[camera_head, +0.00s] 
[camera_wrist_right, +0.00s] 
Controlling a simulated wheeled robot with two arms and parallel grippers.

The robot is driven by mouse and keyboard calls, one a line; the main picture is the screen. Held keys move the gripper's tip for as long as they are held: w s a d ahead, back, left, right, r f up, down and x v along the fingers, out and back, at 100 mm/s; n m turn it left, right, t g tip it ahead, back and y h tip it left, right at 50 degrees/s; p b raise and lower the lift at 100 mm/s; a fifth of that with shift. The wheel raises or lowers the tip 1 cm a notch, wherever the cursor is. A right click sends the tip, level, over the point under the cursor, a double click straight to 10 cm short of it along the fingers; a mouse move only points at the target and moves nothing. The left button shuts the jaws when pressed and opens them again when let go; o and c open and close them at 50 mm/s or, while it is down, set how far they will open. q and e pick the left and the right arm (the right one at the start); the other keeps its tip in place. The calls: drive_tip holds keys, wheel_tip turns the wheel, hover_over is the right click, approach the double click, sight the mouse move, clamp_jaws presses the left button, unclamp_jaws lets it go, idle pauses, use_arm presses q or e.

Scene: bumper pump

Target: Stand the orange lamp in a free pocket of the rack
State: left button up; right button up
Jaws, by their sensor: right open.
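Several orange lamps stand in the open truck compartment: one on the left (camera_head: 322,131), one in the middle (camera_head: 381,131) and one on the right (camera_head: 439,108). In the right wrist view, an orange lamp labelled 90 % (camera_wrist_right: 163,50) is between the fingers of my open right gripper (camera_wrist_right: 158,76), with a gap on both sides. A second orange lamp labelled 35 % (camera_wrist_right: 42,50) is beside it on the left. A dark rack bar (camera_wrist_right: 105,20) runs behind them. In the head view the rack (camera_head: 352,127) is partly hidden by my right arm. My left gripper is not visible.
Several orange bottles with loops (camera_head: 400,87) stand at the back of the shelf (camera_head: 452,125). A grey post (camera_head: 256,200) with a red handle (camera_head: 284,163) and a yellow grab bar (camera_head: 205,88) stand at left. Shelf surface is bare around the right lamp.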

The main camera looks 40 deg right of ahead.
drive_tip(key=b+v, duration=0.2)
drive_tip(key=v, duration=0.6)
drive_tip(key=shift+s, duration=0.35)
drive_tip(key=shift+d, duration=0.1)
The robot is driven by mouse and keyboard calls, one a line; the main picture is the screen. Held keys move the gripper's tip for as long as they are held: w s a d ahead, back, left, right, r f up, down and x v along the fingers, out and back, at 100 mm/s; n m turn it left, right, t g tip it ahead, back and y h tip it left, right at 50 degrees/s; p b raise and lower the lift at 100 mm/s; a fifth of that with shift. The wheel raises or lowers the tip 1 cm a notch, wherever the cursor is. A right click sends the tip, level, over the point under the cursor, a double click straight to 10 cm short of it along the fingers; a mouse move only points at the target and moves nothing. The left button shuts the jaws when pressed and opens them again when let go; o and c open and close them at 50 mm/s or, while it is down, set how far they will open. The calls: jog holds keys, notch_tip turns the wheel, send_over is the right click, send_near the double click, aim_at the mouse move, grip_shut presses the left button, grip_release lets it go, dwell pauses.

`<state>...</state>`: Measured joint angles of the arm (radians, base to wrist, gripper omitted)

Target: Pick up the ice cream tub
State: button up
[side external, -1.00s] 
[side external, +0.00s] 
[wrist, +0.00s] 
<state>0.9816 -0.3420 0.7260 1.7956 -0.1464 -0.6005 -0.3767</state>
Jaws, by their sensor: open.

◆ Directions:
Identify the lines above that contain the word "points", then copy them.

◆ Exercise result:
The robot is driven by mouse and keyboard calls, one a line; the main picture is the screen. Held keys move the gripper's tip for as long as they are held: w s a d ahead, back, left, right, r f up, down and x v along the fingers, out and back, at 100 mm/s; n m turn it left, right, t g tip it ahead, back and y h tip it left, right at 50 degrees/s; p b raise and lower the lift at 100 mm/s; a fifth of that with shift. The wheel raises or lowers the tip 1 cm a notch, wherever the cursor is. A right click sends the tip, level, over the point under the cursor, a double click straight to 10 cm short of it along the fingers; a mouse move only points at the target and moves nothing. The left button shuts the jaws when pressed and opens them again when let go; o and c open and close them at 50 mm/s or, while it is down, set how far they will open. q and e pick the left and the right arm (the right one at the start); the other keeps its tip in place. The calls: drive_tip holds keys, wheel_tip turns the wheel, hover_over is the right click, approach the double click, sight the mouse move, clamp_jaws presses the left button, unclamp_jaws lets it go, idle pauses, use_arm presses q or e.
The robot is driven by mouse and keyboard calls, one a line; the main picture is the screen. Held keys move the gripper's tip for as long as they are held: w s a d ahead, back, left, right, r f up, down and x v along the fingers, out and back, at 100 mm/s; n m turn it left, right, t g tip it ahead, back and y h tip it left, right at 50 degrees/s; p b raise and lower the lift at 100 mm/s; a fifth of that with shift. The wheel raises or lowers the tip 1 cm a notch, wherever the cursor is. A right click sends the tip, level, over the point under the cursor, a double click straight to 10 cm short of it along the fingers; a mouse move only points at the target and moves nothing. The left button shuts the jaws when pressed and opens them again when let go; o and c open and close them at 50 mm/s or, while it is down, set how far they will open. The calls: jog holds keys, notch_tip turns the wheel, send_over is the right click, send_near the double click, aim_at the mouse move, grip_shut presses the left button, grip_release lets it go, dwell pauses.

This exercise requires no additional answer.